0
votes

I'm trying to write a simple python script that recovers the amplitude and phase of a sine wave from it's fourier transformation.

I should be able to do this by calculating the magnitude, and direction of the vector defined by the real and imaginary numbers for the fourier transform, for a given frequency, i.e:

Amplitude_at_freq = sqrt(real_component_at_freq^2 + imag_component_at_freq^2)
Phase = arctan(imag_component_at_freq/real_component_at_freq)

Ref: 1 min 45 seconds into this video: https://www.youtube.com/watch?time_continue=106&v=IWQfj05i87g

I've written a simple python script using numpy's fft library to try and reproduce this, but despite writing out my derivation exactly as above, am failing to get the amplitude and phase, although I can recover the original frequency of my test sine wave correctly. This previous post Calculating amplitude from np.fft and this one Why FFT does not retrieve original amplitude when increasing signal length points to the same problem (where amplitude is off by factor of 2). Specifically the solution is to "multiply by 2 (half of spectrum is removed so energy must be preserved)," but I need clarification on what that means. Secondly there's no mention of my issue with recovering the phase change, and the amplitude is calculated differently from what I have here.

# Define amplitude, phase, frequency
_A = 4 # Amplitude
_p = 0 # Phase shift
_f = 8 # Frequency

# Construct a simple signal
t = np.linspace(0, 2*np.pi, 1024 + 1)[:-1]
g = _A * np.sin(_f * t + _p) 

# Apply the fourier transform
ff = np.fft.fft(g)

# Get frequency of original signal
ff_ii = np.where(np.abs(ff) > 1.0)[0][0] # Just get one frequency, the other one is just mirrored freq at negative value
print('frequency of:', ff_ii)

# Get the complex vector at that frequency to retrieve amplitude and phase shift
yy = ff[ff_ii] 

# Calculate the amplitude
T = t.shape[0] # domain of x; which we will divide height to get freq amplitude
A = np.sqrt(yy.real**2 + yy.imag**2)/T 
print('amplitude of:', A) 

# Calculate phase shift
phi = np.arctan(yy.imag/yy.real) 
print('phase change:', phi)

However, the result I'm getting is:

>> frequency of: 8
>> amplitude of: 2.0
>> phase change: 1.5707963267948957

So the frequency is accurate, but I'm getting an amplitude of 2, when it should be 4, and phase change of pi/2, when it should be zero.

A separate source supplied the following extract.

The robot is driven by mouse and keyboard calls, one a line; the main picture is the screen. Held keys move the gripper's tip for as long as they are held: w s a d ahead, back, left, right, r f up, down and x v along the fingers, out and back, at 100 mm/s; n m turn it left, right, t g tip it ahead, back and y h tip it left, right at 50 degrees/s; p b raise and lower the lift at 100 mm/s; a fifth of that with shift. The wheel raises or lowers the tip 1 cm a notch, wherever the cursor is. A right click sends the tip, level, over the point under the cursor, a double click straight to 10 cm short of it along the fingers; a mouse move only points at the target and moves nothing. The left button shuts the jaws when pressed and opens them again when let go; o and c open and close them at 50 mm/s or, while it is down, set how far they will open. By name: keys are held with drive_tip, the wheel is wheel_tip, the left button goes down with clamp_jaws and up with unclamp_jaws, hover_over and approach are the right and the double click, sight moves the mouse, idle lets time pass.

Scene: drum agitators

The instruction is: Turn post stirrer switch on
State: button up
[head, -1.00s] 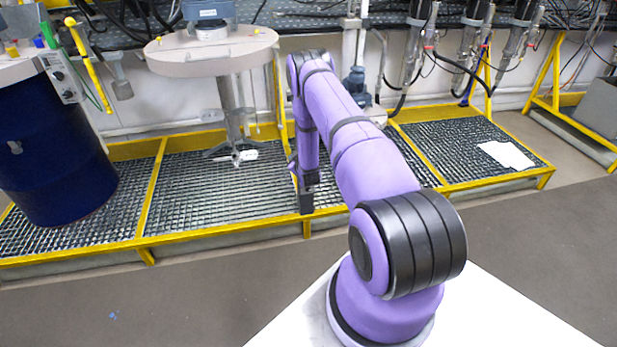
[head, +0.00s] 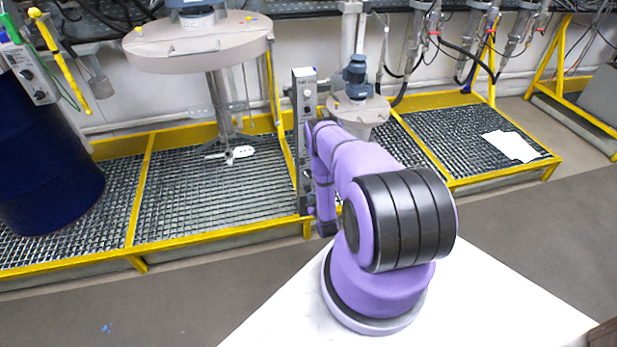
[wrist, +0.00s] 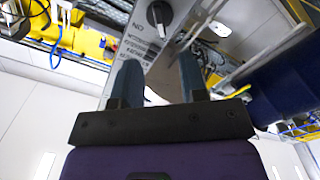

Is my math wrong, or is my understanding of numpy's fft implementation incorrect?

1

1 Answers

2
votes

Fourier analyses a signal as a sum of exp(i.2.pi.f.t) terms, so it sees A.sin(2.pi.f1.t) as:
-i.A/2.exp(i.2.pi.f1.t)+i.A/2.exp(-i.2.pi.f1.t),
which is mathematically equal. So in Fourier terms, you have both the positive frequency f1 and negative -f1 with complex values -A/2.i and A/2.i respectively. So each 'side' has only half the amplitude, but if you add them together (in the inverse Fourier transform) you get back amplitude A. This split in positive and negative frequency is where your missing factor 2 is if you only look at one (positive or negative) side of the spectrum. This is often done in practice because for real signals, the other half is trivial to derive given one.

Look into the exact mathematics Euler's formula and Fourier transform.